Output the records exactly as they appear, with no pictures included.
──────
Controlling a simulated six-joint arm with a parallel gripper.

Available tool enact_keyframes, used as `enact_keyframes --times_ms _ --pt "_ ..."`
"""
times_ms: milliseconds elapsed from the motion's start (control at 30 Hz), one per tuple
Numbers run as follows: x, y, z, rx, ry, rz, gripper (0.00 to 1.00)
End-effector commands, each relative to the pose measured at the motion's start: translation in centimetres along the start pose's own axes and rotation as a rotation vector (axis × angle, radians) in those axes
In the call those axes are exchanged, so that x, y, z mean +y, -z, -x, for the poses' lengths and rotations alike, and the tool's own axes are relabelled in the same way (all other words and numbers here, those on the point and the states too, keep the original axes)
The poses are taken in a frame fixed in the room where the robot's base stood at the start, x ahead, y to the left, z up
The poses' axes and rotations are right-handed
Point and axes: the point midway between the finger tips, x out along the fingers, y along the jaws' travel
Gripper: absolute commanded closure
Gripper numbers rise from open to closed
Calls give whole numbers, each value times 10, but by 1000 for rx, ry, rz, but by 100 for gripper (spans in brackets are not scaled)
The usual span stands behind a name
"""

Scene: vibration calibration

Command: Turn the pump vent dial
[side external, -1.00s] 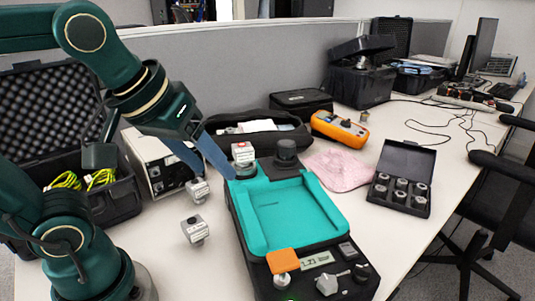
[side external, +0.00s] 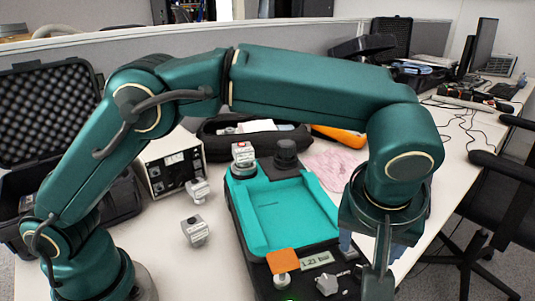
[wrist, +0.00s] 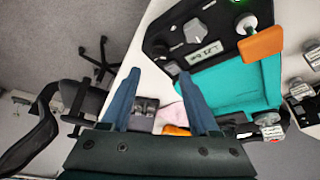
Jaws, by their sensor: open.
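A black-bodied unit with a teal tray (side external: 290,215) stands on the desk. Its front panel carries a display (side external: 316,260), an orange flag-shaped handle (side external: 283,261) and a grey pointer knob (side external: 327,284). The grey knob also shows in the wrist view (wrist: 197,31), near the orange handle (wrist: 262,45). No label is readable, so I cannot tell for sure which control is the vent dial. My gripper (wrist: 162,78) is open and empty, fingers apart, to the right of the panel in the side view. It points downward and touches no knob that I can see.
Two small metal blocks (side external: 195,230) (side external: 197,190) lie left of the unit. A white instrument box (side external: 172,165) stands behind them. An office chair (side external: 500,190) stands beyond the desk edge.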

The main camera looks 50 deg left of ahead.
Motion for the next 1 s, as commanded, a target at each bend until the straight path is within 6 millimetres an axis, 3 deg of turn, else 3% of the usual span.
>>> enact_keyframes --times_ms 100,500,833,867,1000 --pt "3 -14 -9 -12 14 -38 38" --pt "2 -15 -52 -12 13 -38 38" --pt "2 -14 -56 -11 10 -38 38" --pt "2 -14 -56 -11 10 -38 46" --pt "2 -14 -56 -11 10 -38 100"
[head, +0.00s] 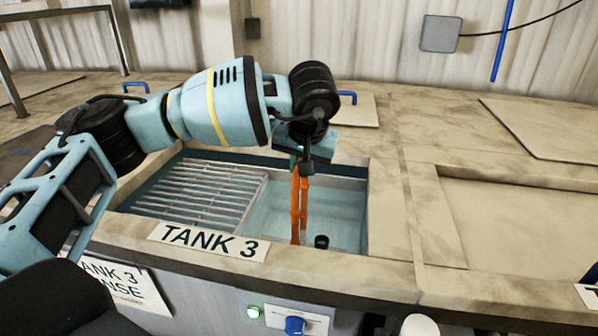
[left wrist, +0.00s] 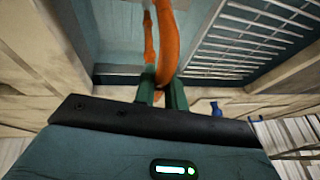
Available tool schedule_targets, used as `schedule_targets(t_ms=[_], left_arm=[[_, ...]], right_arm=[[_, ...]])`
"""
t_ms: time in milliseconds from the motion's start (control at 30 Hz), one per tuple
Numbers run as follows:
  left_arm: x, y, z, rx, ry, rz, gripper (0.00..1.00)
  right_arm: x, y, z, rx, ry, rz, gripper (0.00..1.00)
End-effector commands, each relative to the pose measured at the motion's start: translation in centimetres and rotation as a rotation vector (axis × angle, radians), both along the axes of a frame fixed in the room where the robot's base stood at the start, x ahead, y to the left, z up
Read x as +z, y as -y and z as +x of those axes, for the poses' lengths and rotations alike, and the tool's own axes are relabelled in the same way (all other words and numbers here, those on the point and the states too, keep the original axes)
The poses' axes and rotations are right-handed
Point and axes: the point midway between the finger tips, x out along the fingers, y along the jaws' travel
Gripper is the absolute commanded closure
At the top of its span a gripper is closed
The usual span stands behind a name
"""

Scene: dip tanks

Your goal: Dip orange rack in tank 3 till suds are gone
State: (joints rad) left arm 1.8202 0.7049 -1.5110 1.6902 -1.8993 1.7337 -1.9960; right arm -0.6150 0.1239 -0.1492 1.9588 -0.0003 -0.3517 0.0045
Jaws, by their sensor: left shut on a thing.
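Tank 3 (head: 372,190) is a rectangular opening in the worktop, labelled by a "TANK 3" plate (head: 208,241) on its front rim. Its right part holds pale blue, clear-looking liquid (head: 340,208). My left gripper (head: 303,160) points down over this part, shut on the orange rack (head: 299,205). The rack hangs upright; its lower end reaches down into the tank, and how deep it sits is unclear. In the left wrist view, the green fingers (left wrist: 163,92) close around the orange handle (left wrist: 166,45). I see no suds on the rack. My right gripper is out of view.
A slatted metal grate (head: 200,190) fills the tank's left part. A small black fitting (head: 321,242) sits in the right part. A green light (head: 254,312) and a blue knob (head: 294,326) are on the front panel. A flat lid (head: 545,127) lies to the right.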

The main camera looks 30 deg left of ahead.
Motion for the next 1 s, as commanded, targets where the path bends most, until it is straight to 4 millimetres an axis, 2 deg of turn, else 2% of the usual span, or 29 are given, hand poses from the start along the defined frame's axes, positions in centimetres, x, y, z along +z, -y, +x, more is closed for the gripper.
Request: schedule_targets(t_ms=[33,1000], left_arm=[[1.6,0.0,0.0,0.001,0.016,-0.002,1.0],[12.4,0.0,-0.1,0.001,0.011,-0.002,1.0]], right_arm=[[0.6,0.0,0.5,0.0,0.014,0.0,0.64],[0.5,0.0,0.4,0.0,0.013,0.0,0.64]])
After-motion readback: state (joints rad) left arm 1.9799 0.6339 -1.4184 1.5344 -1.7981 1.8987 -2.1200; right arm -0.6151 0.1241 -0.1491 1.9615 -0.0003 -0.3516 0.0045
──────
Final result.
Controlling a simulated six-joint arm with a parallel gripper.

Available tool enact_keyframes, used as `enact_keyframes --times_ms _ --pt "_ ..."`
"""
times_ms: milliseconds elapsed from the motion's start (control at 30 Hz), one per tuple
Numbers run as follows: x, y, z, rx, ry, rz, gripper (0.00 to 1.00)
End-effector commands, each relative to the pose measured at the motion's start: translation in centimetres along the start pose's own axes and rotation as a rotation vector (axis × angle, radians) in those axes
In the call those axes are exchanged, so that x, y, z mean +y, -z, -x, for the poses' lengths and rotations alike, and the tool's own axes are relabelled in the same way (all other words and numbers here, those on the point and the states too, keep the original axes)
The poses are taken in a frame fixed in the room where the robot's base stood at the start, x ahead, y to the left, z up
The poses' axes and rotations are right-handed
Point and axes: the point midway between the finger tips, x out along the fingers, y along the jaws' travel
Gripper: absolute commanded closure
Gripper numbers rise from open to closed
Calls give whole numbers, each value times 10, but by 1000 for rx, ry, rz, but by 100 for gripper (spans in brackets are not scaled)
The usual span stands behind a name
"""

Scene: vibration calibration

Command: Turn the pump vent dial
[side external, -1.00s] 
[side external, +0.00s] 
[wrist, +0.00s] 
Jaws, by their sensor: open.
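A black-bodied unit with a teal tray (side external: 290,215) stands on the desk. Its front panel carries a display (side external: 316,260), an orange flag-shaped handle (side external: 283,261) and a grey pointer knob (side external: 327,284). The grey knob also shows in the wrist view (wrist: 197,31), near the orange handle (wrist: 262,45). No label is readable, so I cannot tell for sure which control is the vent dial. My gripper (wrist: 162,78) is open and empty, fingers apart, to the right of the panel in the side view. It points downward and touches no knob that I can see.
Two small metal blocks (side external: 195,230) (side external: 197,190) lie left of the unit. A white instrument box (side external: 172,165) stands behind them. An office chair (side external: 500,190) stands beyond the desk edge.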

The main camera looks 50 deg left of ahead.
Motion for the next 1 s, as commanded, a target at each bend until the straight path is within 6 millimetres an axis, 3 deg of turn, else 3% of the usual span.
>>> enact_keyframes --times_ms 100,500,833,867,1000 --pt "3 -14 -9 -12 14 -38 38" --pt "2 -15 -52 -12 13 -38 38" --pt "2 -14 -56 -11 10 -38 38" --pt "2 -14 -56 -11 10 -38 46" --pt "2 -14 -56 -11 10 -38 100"
[head, +0.00s] 
[left wrist, +0.00s] 
Available tool schedule_targets, used as `schedule_targets(t_ms=[_], left_arm=[[_, ...]], right_arm=[[_, ...]])`
"""
t_ms: time in milliseconds from the motion's start (control at 30 Hz), one per tuple
Numbers run as follows:
  left_arm: x, y, z, rx, ry, rz, gripper (0.00..1.00)
  right_arm: x, y, z, rx, ry, rz, gripper (0.00..1.00)
End-effector commands, each relative to the pose measured at the motion's start: translation in centimetres and rotation as a rotation vector (axis × angle, radians), both along the axes of a frame fixed in the room where the robot's base stood at the start, x ahead, y to the left, z up
Read x as +z, y as -y and z as +x of those axes, for the poses' lengths and rotations alike, and the tool's own axes are relabelled in the same way (all other words and numbers here, those on the point and the states too, keep the original axes)
The poses' axes and rotations are right-handed
Point and axes: the point midway between the finger tips, x out along the fingers, y along the jaws' travel
Gripper is the absolute commanded closure
At the top of its span a gripper is closed
The usual span stands behind a name
"""

Scene: dip tanks

Your goal: Dip orange rack in tank 3 till suds are gone
State: (joints rad) left arm 1.8202 0.7049 -1.5110 1.6902 -1.8993 1.7337 -1.9960; right arm -0.6150 0.1239 -0.1492 1.9588 -0.0003 -0.3517 0.0045
Jaws, by their sensor: left shut on a thing.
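Tank 3 (head: 372,190) is a rectangular opening in the worktop, labelled by a "TANK 3" plate (head: 208,241) on its front rim. Its right part holds pale blue, clear-looking liquid (head: 340,208). My left gripper (head: 303,160) points down over this part, shut on the orange rack (head: 299,205). The rack hangs upright; its lower end reaches down into the tank, and how deep it sits is unclear. In the left wrist view, the green fingers (left wrist: 163,92) close around the orange handle (left wrist: 166,45). I see no suds on the rack. My right gripper is out of view.
A slatted metal grate (head: 200,190) fills the tank's left part. A small black fitting (head: 321,242) sits in the right part. A green light (head: 254,312) and a blue knob (head: 294,326) are on the front panel. A flat lid (head: 545,127) lies to the right.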

The main camera looks 30 deg left of ahead.
Motion for the next 1 s, as commanded, targets where the path bends most, until it is straight to 4 millimetres an axis, 2 deg of turn, else 2% of the usual span, or 29 are given, hand poses from the start along the defined frame's axes, positions in centimetres, x, y, z along +z, -y, +x, more is closed for the gripper.
Request: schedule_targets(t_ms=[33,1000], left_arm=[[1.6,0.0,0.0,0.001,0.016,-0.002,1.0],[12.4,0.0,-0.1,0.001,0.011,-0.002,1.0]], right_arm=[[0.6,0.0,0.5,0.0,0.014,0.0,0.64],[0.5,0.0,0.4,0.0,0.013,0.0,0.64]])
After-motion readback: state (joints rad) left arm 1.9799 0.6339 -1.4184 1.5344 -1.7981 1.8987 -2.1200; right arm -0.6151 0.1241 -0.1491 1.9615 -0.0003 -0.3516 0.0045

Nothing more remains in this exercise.